Yesterday's rant stirred up some mixed feelings in me. It was one of those posts I usually delete because it comes from so far out in left field. But I decided to leave it up.  Please take it as irony of the most iron kind.

And in case you're wondering, my own marriage is nothing like that! Even as I write, I hear the vacuum cleaner running downstairs, and it ain't the cleaning lady. Later on he will put a meat loaf in the oven. Oh yes.

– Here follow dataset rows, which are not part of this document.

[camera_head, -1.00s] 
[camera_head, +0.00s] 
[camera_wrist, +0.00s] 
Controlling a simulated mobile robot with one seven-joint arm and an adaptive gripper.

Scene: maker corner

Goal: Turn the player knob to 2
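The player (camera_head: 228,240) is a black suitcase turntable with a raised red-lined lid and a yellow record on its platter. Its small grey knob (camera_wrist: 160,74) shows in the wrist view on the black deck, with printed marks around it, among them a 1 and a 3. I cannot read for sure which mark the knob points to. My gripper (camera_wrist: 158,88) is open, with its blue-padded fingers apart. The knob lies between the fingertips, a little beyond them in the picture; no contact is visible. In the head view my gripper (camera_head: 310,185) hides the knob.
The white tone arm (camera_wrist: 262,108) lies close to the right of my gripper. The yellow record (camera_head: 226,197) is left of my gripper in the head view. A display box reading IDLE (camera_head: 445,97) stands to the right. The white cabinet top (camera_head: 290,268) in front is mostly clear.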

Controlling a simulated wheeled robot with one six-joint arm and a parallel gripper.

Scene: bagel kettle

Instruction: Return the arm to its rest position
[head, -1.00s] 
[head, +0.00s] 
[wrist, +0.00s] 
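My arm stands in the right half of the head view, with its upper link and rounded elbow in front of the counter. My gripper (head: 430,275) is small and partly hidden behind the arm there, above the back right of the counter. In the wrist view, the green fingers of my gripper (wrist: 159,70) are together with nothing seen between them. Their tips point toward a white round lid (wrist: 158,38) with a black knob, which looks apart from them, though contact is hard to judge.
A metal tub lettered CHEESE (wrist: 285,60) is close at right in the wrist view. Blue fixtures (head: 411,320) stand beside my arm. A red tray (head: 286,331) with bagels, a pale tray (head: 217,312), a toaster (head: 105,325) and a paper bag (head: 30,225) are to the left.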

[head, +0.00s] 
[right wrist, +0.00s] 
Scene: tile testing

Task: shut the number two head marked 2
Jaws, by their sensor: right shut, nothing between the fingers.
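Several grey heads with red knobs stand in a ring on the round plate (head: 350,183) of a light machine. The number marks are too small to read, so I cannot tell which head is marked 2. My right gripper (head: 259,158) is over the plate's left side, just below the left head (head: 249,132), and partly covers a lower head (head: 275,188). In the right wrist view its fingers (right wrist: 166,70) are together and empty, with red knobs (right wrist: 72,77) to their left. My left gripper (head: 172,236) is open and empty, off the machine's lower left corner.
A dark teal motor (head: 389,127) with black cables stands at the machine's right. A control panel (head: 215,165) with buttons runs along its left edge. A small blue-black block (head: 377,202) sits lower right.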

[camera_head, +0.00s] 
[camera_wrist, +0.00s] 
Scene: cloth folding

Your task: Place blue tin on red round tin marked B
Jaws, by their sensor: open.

To provide some counterweight, I hope, I hereby display the rest of the stuffies I knitted for Lauren and Erica's joint birthday party on Saturday. I'm proud of these. They were fun to make, but also a lot of work. They are, top to bottom, the Ugly Ducking all grown up, plus his girl friend (and later, wife) Melinda Mallard;




A grizzly bear, unnamed (yes, I know there isn't a grizzly bear in The Ugly Duckling, but there was in my version; this one was so hard to make he was in and out of the garbage pail several times);




A penguin, definitely NOT in the story (one of the hits of the evening, though it was the easiest to make);




A dolphin, likewise, who looks like a girl dolphin (dolphinette?) to me;





And some ladybugs. Lauren loves them, and it's the name of her team for the Juvenile Diabetes Research Foundation Walk for the Cure, which convened on Sunday, Grandma and Grandpa included. The five-kilometer walk was a bit of a stretch for us old people, but hey, it was for the best cause ever!